In effect, Gigerenzer’s work provides me with one possible framework to understand superstition within and it will be my aim to first see to what degree superstition can be fitted into this framework as arising in those circumstances in which some of our heuristics fail in some way. What worries me is that to be able to investigate some of the aspects of this I might have to think about empirical work. The problem is that I do not have a background in empirical work so, if this becomes necessary, will have to seek out quite a lot of help in terms of the practical methodology. Still, I find myself quite keen on the idea of getting to see first hand what scientific methodology looks like, having talked about it for years.

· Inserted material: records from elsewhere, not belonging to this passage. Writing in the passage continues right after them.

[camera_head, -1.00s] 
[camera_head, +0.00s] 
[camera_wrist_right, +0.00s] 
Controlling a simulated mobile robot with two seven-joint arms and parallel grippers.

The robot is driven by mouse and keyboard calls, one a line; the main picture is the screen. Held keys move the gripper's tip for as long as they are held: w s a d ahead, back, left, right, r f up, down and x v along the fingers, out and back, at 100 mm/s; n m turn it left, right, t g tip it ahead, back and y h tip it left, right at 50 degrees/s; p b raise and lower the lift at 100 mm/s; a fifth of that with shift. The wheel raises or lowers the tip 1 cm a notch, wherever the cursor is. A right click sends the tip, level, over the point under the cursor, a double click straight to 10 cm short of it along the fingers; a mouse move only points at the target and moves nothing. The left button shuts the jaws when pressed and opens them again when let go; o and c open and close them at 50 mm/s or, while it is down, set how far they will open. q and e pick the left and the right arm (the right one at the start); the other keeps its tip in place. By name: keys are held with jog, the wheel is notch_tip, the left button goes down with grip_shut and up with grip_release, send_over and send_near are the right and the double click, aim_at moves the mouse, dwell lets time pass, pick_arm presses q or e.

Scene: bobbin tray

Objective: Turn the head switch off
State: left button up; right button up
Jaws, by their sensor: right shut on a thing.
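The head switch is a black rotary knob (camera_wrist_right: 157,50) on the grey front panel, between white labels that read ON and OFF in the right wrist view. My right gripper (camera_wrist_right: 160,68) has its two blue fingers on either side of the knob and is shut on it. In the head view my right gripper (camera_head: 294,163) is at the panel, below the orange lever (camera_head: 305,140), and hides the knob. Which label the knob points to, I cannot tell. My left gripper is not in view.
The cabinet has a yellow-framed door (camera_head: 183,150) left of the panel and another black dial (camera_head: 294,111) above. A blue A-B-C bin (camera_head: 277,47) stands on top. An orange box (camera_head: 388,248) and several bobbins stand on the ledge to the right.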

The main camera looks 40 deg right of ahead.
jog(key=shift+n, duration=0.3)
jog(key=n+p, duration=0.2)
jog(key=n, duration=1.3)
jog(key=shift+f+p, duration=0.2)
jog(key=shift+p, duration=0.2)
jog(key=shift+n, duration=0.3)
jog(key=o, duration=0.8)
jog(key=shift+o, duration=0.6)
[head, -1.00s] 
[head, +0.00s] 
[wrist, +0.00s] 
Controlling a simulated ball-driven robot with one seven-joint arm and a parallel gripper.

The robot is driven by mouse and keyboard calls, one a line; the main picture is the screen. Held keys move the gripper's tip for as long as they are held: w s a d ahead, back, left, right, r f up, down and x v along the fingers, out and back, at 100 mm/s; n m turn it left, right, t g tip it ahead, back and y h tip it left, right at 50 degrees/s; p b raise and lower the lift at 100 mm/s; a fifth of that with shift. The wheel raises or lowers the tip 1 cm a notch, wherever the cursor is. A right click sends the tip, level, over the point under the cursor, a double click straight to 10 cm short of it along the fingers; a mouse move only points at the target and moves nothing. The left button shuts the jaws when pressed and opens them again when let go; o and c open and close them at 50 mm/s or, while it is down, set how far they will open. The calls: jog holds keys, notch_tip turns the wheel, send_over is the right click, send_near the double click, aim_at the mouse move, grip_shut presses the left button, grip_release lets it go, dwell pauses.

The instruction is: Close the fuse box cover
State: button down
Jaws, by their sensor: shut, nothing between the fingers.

I am still not at all sure how much time I will spend on applying Gigerenzer’s work to these problems and what other possible ideas I will pursue in order to understand superstition. This meant that my application was somewhat vague on the methodology I would pursue. In particular, I think I will have to spend the first few months looking through previous work, starting with Skinner’s work on pigeons, just to familiarise myself properly with the area. Unfortunately, ‘read a lot of articles’ does not sound like much of a methodology in the proposal and this is my main worry regarding how my proposal goes when the scientific board gets to finally look at it in the next few weeks.